Recorded robot episodes:
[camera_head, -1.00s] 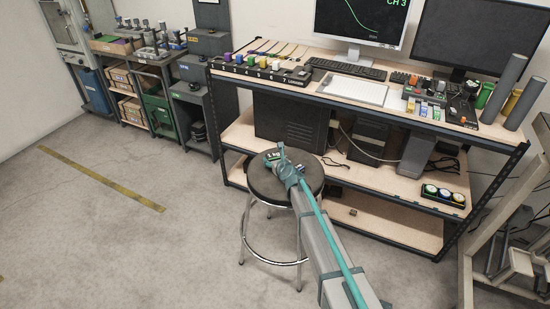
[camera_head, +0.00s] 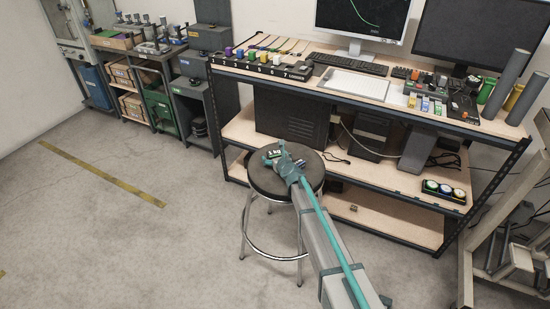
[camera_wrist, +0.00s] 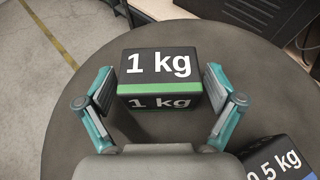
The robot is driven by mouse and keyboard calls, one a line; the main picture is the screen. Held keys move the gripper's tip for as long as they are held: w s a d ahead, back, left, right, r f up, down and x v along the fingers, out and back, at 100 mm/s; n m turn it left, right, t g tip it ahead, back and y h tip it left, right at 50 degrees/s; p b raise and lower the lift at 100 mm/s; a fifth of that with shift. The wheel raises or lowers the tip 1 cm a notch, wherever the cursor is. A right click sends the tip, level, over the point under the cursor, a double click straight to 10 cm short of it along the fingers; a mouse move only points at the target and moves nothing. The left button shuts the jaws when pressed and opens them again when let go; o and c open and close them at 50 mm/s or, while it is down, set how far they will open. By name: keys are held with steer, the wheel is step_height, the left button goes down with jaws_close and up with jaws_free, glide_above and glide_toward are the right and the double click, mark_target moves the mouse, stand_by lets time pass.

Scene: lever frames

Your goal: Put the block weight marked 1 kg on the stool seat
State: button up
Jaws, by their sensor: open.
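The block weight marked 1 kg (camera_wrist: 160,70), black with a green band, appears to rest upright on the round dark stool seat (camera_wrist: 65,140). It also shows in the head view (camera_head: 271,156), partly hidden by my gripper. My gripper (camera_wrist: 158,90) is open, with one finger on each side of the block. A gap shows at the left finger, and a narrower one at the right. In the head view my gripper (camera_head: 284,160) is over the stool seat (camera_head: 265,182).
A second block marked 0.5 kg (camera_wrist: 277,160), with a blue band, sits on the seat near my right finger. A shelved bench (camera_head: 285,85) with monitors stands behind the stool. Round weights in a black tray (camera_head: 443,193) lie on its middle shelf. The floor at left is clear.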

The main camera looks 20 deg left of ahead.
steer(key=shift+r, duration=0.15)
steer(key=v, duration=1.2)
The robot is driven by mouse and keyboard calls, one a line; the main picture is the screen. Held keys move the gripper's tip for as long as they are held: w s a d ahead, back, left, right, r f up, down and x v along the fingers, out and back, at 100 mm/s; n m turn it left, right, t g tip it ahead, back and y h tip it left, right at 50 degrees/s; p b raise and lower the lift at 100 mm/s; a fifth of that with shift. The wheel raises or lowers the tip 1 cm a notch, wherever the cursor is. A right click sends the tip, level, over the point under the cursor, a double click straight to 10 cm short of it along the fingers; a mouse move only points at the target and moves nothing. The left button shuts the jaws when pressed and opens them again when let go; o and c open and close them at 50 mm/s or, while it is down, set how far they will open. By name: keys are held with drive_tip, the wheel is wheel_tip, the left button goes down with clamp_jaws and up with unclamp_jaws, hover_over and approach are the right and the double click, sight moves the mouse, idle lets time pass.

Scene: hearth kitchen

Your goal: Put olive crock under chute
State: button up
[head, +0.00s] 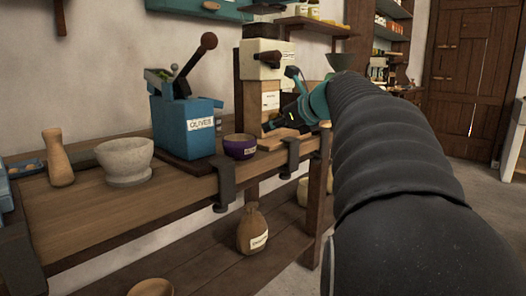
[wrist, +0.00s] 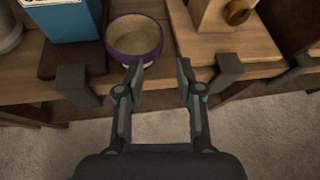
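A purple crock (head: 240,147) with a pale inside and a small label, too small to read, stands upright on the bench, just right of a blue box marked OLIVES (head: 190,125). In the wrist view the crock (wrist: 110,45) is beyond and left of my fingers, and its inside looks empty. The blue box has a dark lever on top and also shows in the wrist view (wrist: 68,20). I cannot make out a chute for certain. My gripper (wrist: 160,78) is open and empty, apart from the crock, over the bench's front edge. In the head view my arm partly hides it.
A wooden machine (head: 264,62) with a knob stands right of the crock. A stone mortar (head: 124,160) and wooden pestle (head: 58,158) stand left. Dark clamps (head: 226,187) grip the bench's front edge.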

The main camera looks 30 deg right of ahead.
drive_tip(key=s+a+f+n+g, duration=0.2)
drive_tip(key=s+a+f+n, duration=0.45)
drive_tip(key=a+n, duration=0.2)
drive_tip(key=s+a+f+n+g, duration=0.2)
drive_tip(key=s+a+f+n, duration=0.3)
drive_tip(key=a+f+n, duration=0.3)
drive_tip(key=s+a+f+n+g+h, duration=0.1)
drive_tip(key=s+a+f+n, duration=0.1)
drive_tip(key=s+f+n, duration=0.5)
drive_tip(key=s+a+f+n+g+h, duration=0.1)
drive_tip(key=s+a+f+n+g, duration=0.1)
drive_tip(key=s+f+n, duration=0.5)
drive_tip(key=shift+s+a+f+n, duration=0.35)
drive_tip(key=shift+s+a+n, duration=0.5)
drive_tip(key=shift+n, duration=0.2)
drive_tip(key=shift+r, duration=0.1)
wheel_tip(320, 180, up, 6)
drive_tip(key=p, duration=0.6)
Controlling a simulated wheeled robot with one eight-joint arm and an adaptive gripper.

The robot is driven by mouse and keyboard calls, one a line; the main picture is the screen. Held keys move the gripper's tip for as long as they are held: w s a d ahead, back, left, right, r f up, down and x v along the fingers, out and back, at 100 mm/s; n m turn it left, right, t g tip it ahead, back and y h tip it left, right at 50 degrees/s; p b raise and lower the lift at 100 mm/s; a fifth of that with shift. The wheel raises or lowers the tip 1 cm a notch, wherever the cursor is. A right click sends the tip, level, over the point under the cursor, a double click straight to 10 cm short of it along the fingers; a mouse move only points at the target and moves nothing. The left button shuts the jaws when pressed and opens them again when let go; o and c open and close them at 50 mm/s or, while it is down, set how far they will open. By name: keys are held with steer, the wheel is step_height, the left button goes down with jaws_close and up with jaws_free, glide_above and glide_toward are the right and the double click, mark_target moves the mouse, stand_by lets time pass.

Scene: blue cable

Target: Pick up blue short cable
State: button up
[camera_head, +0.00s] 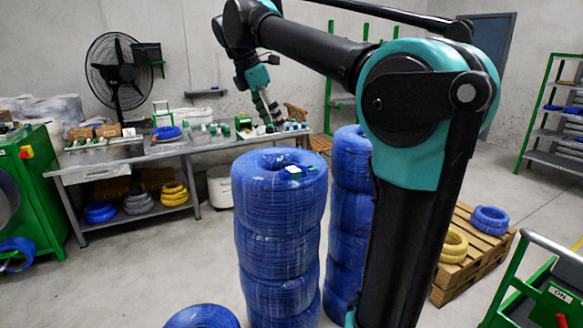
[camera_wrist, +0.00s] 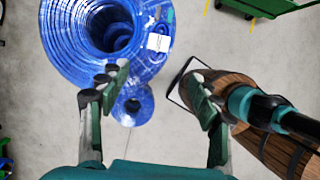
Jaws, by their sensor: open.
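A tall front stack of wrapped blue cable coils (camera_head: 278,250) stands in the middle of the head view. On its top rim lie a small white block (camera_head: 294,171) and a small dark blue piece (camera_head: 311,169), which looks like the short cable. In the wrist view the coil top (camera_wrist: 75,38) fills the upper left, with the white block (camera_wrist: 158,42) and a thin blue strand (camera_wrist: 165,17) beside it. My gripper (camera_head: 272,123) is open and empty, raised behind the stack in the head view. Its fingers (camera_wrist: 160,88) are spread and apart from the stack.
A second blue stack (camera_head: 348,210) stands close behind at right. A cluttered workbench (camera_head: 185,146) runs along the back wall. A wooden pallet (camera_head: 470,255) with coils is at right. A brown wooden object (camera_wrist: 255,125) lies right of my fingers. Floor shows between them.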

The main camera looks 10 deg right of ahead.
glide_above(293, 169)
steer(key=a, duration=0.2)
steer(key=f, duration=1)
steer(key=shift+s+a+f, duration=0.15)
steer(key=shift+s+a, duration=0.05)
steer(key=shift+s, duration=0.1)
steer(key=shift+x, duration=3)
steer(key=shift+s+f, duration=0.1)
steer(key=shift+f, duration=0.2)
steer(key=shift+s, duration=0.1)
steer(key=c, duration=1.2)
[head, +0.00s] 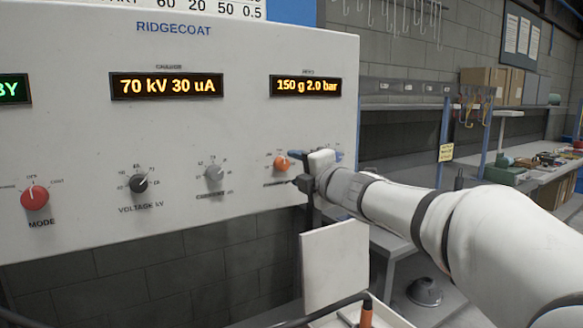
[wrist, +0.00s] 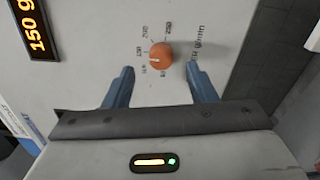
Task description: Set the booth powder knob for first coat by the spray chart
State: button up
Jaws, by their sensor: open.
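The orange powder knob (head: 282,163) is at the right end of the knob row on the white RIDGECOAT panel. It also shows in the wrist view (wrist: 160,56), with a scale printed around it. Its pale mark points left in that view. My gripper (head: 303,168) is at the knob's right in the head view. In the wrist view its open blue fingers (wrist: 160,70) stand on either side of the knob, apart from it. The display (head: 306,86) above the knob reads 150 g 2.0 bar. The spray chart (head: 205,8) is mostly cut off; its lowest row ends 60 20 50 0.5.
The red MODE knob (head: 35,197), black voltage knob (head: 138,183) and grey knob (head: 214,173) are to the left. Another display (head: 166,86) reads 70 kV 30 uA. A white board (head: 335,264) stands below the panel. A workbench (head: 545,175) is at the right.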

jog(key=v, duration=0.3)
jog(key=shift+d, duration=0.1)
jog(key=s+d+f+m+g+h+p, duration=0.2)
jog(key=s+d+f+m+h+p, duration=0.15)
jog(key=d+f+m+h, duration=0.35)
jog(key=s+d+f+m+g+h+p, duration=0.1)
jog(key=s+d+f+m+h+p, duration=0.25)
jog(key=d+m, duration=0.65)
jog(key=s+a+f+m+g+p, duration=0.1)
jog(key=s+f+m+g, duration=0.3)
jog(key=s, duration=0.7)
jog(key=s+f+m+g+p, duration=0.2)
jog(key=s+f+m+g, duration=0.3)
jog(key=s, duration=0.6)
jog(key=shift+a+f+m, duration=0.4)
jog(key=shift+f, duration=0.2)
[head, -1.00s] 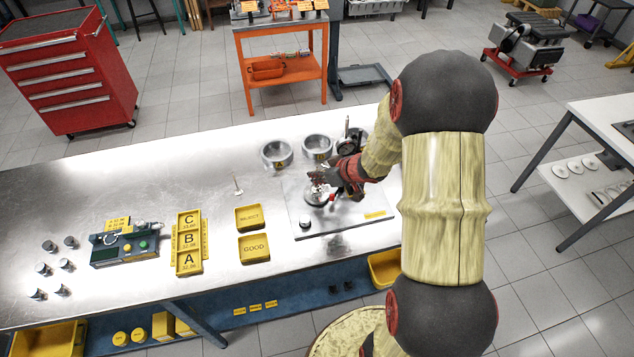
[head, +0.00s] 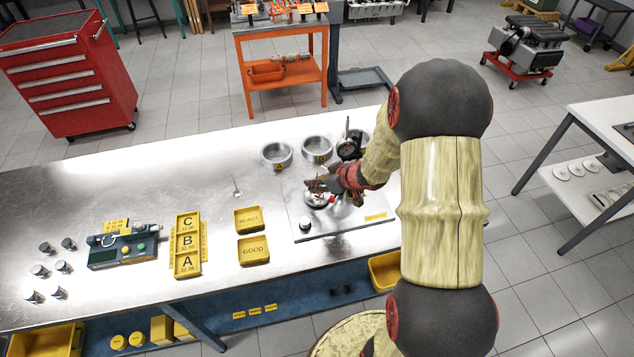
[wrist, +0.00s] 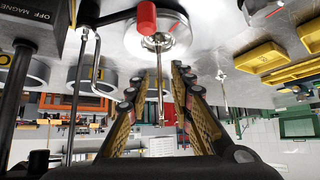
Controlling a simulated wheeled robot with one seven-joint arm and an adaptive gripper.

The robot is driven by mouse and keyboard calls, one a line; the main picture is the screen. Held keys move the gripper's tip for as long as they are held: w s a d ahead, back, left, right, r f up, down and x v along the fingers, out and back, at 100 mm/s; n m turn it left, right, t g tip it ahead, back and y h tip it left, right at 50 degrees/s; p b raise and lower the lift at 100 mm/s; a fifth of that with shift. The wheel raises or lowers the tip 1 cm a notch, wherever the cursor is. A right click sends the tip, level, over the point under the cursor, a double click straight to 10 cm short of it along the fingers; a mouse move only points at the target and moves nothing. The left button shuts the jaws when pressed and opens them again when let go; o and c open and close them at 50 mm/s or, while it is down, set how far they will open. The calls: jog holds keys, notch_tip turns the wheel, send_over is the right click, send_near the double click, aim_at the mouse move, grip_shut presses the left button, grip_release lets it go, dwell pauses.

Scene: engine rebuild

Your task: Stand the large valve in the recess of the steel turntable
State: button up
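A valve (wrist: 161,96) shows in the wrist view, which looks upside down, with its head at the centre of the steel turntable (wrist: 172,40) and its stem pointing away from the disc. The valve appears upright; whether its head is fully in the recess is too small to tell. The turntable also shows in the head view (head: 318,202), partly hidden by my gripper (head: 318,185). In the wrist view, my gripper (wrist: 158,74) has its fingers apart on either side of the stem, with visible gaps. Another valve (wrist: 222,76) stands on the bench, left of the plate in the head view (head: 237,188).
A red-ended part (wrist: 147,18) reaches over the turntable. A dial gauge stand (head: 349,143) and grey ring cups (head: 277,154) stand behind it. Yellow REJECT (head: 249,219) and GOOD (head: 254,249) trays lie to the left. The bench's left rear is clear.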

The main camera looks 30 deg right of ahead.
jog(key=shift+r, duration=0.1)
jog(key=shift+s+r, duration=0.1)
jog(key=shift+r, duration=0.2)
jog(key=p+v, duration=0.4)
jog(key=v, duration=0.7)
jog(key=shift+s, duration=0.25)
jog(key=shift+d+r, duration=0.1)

→ **Given problem**: From the records given above, copy all lines containing "Controlling".

→ **Task response**:
Controlling a simulated wheeled robot with one eight-joint arm and an adaptive gripper.
Controlling a simulated wheeled robot with one seven-joint arm and an adaptive gripper.

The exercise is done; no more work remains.